Beyond app interaction, Apple has included powerful new auto saving tools into Lion. Auto Save, Versions, and Resume may give users more confidence that their data is safe.

  • Lion will automatically save your documents while you work.
  • Versions of your documents can be browsed in a Time Machine -like interface.
  • Revert to auto saves, or pick and choose portions of auto saved documents into a final version.
  • With Resume, apps will remember the exact state you last used them. Also reverts to the state you left your computer after a restart

Apple also announced Air Drop, which provides built-in peer-to-peer file sharing between Mac users.

  • Exclusively uses Wifi to send files. Claims it will require no set up.
  • Automatically discovers users nearby. Reminds me of Bonjour.
  • Dead-simple drag-and-drop interface.

Lion will also have a new version of Mail with improved search features, and borrows heavily from the look and feel of iOS. It also supports a conversation view for messages.

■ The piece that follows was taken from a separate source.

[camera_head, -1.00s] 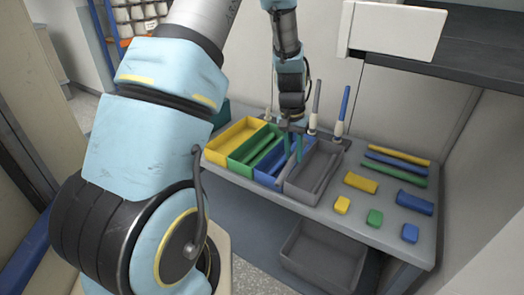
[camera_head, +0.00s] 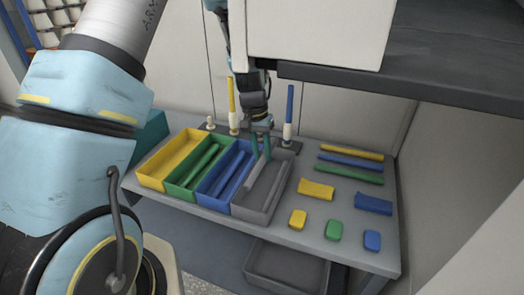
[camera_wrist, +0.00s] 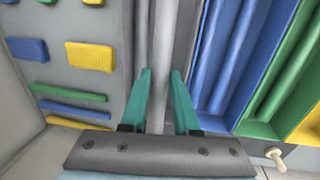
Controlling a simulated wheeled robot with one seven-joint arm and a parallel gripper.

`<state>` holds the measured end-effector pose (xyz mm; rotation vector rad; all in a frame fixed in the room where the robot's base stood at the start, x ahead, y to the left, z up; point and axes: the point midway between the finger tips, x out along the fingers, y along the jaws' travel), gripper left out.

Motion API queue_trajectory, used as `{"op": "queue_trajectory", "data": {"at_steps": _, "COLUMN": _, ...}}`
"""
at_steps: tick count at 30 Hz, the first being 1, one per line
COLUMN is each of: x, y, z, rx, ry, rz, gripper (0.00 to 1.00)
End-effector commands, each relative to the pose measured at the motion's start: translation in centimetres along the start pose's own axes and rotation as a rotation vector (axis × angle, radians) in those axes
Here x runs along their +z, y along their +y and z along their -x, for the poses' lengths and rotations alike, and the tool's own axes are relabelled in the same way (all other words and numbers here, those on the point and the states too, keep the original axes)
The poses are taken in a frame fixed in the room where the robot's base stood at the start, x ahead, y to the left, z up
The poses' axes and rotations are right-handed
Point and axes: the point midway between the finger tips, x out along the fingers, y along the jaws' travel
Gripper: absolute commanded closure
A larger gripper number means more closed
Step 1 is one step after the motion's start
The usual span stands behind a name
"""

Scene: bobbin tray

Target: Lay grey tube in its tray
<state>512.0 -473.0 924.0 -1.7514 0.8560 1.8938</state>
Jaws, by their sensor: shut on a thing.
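The grey tray (camera_head: 239,211) is the rightmost of the row of trays in the head view. My gripper (camera_head: 262,156) reaches down at its back part, with the teal fingers pointing into it. In the wrist view my gripper (camera_wrist: 160,80) is shut on the grey tube (camera_wrist: 160,55), which runs lengthwise between the fingers. A grey tube shape (camera_head: 270,198) shows inside the tray in the head view. Whether the held tube touches the tray floor I cannot tell.
Blue (camera_head: 202,188), green (camera_head: 172,181) and yellow (camera_head: 146,173) trays stand to the left. Yellow (camera_head: 231,95) and blue (camera_head: 289,103) upright tubes stand behind. Coloured blocks (camera_head: 373,204) and strips lie at right. A white panel (camera_head: 318,35) hangs above.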

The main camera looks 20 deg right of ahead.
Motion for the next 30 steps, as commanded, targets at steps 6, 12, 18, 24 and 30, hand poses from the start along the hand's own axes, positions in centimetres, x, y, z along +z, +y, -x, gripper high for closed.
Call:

While Lion is bringing many powerful improvements to the OS X experience, one of the most notable aspects of this release is the price point and method of delivery. Lion will only be available through the Mac App Store, and will be launching in July with the alluring price of $29.

iOS 5

There are over 200 new features coming to everyday users, and 1,500 APIs to developers, in the fifth iteration of Apple’s highly successful mobile operating system. Apple’s Scott Forstall highlighted ten of them during today’s keynote, and announced that it would be available for download sometime this Fall. How the system handles notifications is one of the areas in which the OS is seeing major changes

  • Notifications will be completely revamped. Pop-up windows are going away, replaced by more subtle alerts that appear at the top of the screen. The goal is to make the alerts more noticeable, but less intrusive.
  • All notifications will be accessible from Notification Center, which can be accessed by swiping down from the top of the screen.
  • Notification Center gives users access to all their notifications in one space, some of which will function like widgets. ESPN, for example, will scroll sports scores in the Notification Center.
  • Notifications will now appear as a list in the lock screen. Swipe across the list items to access the notifying app directly.

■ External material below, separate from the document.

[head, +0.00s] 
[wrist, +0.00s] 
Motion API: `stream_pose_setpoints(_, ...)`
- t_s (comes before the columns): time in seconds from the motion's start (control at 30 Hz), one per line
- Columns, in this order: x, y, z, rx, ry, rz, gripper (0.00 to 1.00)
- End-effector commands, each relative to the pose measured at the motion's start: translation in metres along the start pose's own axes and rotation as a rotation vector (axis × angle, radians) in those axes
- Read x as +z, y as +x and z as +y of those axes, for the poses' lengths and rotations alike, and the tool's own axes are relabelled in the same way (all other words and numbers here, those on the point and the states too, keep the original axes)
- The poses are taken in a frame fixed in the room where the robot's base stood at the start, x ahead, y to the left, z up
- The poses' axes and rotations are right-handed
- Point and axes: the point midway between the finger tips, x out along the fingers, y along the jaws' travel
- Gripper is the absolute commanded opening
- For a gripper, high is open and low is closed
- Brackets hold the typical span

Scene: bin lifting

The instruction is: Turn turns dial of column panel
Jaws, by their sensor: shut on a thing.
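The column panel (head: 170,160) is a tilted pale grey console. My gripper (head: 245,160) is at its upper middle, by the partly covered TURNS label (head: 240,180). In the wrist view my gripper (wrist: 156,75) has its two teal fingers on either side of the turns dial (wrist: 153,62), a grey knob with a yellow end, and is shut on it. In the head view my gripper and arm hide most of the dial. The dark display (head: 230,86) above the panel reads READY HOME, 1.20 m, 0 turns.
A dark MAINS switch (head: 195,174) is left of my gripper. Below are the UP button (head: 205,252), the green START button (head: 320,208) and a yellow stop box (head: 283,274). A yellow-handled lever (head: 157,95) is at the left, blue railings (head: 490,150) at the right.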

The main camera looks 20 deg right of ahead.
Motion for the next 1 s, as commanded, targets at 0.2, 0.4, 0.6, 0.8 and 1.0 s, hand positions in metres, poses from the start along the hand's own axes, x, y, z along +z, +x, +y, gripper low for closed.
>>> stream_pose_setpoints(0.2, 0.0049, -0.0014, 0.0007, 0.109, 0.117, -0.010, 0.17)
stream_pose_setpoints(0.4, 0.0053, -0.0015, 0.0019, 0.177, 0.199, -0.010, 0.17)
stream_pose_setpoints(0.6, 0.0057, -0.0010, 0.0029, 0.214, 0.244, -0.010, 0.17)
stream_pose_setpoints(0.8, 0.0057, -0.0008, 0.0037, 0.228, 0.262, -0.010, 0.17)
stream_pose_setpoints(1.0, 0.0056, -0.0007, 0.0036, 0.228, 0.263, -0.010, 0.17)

One of the biggest announcements of the keynote was that iOS devices could now survive with a PC.

  • Small “delta updates” to be pushed to users over the air.
  • Phone activation carried out in the phone itself, and without an additional computer.
  • Users can now create new calendars and mailboxes all in iOS.
  • Thanks to iCloud, your iOS device will back up most of its contents automatically to iCloud.

In an interesting move, Apple has launched an iOS messaging system similar to the Black Berry Messenger. It’s called iMessage, and with it users can communicate with other iOS users.

  • Fully encrypted messaging.
  • Can attach pictures, contacts, videos, and locations
  • iMessage conversations are synced across all devices. Start a conversation on your iPad and continue it seamlessly from your iPhone.
  • Includes delivery receipts, and notifies you when your message’s recipient is typing a response.

To compliment iBooks and the associated bookstore, Apple is launching Newstand to handle newspaper and magazine subscriptions. This will organize subscriptions into one space, and also handle automatic updating.

In a not-unexpected move, Twitter is seeing deep integration into iOS.

  • iOS will now store your Twitter user information, accessible from an options panel in the Settings app.
  • Twitter information will be available systemwide, so you no longer need to re-enter your loggin information for each app.
  • Twitter now integrated directly into apps like Camera and Photos.
  • The Twitter information of your friends can be pulled directly into Contacts.

iOS Safari, Apple’s workhorse browser, is seeing the largest update since it launched. Apple is rolling out a slew of new features for their browser, some of which users have been clamoring for since its launch.

  • Safari Reader will pull content from a page you’re reading and present it in a more reader-friendly, iBooks-esque format. Sick of multipage articles and tex-blocking pop up windows? Reader aims to cut through all that.
  • Reading List lets you save articles you want to read and acces them from any device later. Similar to Instapaper, but across all devices. Syncing between devices will be handled through iCloud.
  • Safari will now boast tabbed browsing.

In addition to the refresh of their Calendar app with iCloud power, Apple unveiled a related app: Reminders.

  • Reminders are Apple’s built-in to-do list.
  • Includes alerts, as well as date and place information.
  • Integrates with iCal and Outlook.
  • Location-based alerts remind you to do things based on where you are. Pull into the grocery store, get a reminder to buy eggs.
  • Integrated with iCloud, to keep your reminders synced across all devices.

iOS 5 will bring new speed and features to the Camera and Photo functionality of their iOS device.

  • Camera app will now launch much faster, so you don’t miss the perfect shot.
  • You can now directly access the camera from the lock-out screen. Pictures can be taken while phone is locked, but other pictures cannot be viewed.
  • The volume button can act as the shutter control.
  • In the Camera app, zooming is now handled with multitouch pinching and spreading.
  • Users can now lock the auto focus and lighting settings while taking a picture.
  • Photos will now have in-app editing power, including a “one touch” automatic improvement and red-eye reduction tools.
  • Also supports crop and rotate.

The Mail app now has added composition tools, like rich text editing, and indentation control. Mail search has also been improved, and now searches both locally stored mail and server-side mail; users can also search the entire text of emails, not just subject lines or senders.

The Game Center app will also see some improvements, making it smarter and more social.

  • Users can now change their icons in the game center.
  • Game Center now recommends friends and games to users.
  • Users can now see friends of friends.
  • Apple will now supplying turn-based games to all game developers.